• _REQUIREMENTS_
Reproduce nothing but the closing run of lines: the line with "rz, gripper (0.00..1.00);" and each line that follows it to the end of the data.

----------

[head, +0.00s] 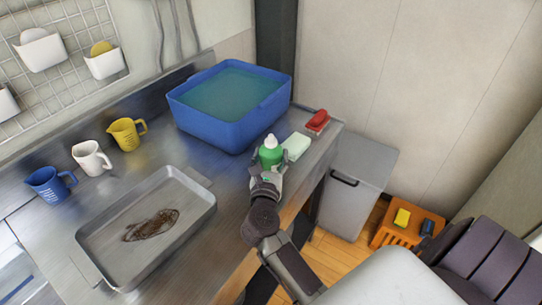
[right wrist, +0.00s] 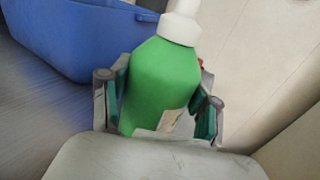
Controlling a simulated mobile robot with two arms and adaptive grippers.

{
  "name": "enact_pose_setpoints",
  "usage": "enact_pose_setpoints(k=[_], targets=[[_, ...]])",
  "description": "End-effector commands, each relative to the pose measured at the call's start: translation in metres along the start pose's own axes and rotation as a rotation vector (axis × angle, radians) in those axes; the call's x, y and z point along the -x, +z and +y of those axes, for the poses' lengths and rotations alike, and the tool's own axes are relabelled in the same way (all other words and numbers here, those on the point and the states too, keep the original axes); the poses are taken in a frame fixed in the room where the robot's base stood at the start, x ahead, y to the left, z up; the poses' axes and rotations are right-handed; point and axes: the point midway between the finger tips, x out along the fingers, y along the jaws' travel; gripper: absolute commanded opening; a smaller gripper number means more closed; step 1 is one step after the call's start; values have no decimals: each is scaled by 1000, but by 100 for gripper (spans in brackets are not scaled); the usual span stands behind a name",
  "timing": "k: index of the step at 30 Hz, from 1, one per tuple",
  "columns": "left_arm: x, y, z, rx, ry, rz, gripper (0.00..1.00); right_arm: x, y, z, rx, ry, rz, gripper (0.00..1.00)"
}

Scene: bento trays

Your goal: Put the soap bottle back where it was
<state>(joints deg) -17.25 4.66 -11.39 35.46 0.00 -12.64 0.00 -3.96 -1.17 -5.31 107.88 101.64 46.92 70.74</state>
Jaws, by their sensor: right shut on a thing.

----------

• _ANSWER FOR THIS EXERCISE_
  "columns": "left_arm: x, y, z, rx, ry, rz, gripper (0.00..1.00); right_arm: x, y, z, rx, ry, rz, gripper (0.00..1.00)"
}

Scene: bento trays

Your goal: Put the soap bottle back where it was
<state>(joints deg) -17.25 4.66 -11.39 35.46 0.00 -12.64 0.00 -3.96 -1.17 -5.31 107.88 101.64 46.92 70.74</state>
Jaws, by their sensor: right shut on a thing.

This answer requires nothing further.